PROBLEM DESCRIPTION -
Look in the material below for the line with "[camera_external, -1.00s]" and the line with "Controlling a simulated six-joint", then set down exactly those two lines and all lines between, nothing more.

DATA SHOWN -
==========
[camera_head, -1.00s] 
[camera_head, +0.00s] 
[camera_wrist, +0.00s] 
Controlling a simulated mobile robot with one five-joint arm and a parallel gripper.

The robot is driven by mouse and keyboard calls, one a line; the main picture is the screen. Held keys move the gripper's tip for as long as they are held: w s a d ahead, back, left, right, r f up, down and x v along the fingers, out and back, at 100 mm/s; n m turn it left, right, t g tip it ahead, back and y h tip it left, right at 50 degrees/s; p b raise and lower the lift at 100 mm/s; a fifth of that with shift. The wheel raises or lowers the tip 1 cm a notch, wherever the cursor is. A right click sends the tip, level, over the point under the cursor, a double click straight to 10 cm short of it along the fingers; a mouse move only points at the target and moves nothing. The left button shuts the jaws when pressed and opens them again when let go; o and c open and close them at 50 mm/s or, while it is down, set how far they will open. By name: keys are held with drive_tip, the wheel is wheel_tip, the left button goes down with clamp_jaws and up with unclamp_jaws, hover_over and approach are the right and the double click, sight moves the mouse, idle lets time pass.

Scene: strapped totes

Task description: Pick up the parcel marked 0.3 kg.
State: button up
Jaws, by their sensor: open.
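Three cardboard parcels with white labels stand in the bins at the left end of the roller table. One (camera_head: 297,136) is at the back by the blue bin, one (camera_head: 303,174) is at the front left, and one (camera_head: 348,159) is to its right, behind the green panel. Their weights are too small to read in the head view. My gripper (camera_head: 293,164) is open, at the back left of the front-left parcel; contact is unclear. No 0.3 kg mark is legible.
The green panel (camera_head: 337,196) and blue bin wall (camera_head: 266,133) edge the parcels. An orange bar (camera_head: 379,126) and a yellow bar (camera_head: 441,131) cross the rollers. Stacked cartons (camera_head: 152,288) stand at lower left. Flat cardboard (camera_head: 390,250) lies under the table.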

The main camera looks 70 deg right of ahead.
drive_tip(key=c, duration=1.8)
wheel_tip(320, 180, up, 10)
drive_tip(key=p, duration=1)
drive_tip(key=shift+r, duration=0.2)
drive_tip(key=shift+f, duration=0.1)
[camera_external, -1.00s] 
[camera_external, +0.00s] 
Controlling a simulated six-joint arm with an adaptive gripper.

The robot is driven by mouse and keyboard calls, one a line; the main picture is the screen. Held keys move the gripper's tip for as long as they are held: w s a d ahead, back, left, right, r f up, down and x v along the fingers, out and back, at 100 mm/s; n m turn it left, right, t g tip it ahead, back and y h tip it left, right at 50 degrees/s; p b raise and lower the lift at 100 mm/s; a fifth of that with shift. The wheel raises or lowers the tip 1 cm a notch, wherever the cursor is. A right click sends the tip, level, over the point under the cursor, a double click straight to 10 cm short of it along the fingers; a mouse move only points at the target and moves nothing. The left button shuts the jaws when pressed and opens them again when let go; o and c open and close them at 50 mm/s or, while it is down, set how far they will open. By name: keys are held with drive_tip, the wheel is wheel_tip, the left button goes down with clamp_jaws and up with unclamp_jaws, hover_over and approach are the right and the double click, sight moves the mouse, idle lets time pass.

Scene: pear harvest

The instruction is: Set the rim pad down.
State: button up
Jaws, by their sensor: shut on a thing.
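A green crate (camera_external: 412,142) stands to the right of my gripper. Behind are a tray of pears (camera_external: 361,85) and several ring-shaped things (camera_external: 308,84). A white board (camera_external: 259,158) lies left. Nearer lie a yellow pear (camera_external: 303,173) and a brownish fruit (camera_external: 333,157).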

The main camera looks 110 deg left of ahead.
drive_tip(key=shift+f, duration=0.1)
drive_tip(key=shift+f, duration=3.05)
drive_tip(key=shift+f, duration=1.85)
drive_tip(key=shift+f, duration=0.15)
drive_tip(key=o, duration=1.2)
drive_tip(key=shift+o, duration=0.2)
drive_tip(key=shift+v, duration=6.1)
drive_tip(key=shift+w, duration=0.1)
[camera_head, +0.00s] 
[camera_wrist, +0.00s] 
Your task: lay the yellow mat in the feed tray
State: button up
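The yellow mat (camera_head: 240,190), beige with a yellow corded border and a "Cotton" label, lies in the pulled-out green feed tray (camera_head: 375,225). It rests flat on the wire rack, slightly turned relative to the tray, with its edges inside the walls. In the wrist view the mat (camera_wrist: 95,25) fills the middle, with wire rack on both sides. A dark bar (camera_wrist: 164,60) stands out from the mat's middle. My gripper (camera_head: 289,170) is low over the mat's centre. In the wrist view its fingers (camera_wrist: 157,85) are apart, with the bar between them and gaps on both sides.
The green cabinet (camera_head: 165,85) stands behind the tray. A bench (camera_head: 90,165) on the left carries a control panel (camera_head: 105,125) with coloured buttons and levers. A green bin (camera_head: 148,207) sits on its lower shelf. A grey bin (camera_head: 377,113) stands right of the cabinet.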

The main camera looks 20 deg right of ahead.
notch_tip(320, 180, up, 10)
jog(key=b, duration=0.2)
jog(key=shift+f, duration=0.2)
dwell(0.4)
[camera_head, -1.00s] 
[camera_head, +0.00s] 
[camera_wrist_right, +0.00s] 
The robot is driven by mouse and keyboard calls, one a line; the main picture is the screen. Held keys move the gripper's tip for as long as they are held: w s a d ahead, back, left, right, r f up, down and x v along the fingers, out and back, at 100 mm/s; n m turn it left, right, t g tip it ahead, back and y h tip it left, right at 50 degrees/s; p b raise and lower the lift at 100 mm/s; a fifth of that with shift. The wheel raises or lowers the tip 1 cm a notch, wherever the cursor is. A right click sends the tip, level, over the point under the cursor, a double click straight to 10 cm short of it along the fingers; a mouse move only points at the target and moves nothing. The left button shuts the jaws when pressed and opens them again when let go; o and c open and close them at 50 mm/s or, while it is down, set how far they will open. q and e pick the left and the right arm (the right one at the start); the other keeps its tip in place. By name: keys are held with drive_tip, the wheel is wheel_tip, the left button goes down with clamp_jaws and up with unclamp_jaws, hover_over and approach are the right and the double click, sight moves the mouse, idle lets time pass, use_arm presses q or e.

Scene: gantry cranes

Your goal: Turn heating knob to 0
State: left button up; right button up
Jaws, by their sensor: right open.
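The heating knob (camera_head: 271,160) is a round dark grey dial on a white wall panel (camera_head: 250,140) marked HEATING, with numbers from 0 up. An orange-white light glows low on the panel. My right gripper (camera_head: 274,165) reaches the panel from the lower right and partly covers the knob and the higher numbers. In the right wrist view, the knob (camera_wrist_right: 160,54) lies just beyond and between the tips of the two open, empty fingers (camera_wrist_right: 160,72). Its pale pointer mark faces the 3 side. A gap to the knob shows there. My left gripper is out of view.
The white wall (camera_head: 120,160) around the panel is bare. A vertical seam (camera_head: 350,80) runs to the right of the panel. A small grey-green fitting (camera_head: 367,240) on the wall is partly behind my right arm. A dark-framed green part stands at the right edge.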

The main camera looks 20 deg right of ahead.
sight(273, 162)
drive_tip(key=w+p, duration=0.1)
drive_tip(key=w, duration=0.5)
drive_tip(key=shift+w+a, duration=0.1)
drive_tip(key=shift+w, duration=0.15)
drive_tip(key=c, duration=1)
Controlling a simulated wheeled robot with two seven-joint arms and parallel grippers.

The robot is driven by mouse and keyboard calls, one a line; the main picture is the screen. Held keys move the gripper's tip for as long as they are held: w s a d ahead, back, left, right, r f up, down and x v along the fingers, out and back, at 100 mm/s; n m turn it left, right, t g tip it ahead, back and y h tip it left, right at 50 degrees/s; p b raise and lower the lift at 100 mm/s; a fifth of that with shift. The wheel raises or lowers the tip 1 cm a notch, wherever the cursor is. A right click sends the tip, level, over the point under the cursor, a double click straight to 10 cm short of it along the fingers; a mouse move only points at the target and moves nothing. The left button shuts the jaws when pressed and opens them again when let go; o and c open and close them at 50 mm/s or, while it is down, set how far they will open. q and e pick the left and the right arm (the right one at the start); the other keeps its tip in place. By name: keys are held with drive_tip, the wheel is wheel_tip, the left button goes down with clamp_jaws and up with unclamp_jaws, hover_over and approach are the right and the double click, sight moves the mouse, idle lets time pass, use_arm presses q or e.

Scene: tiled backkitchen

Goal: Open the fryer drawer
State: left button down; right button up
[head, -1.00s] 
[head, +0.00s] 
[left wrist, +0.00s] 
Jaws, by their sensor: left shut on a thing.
==========
ANSWER FOR THIS EXERCISE -
[camera_external, -1.00s] 
[camera_external, +0.00s] 
Controlling a simulated six-joint arm with an adaptive gripper.

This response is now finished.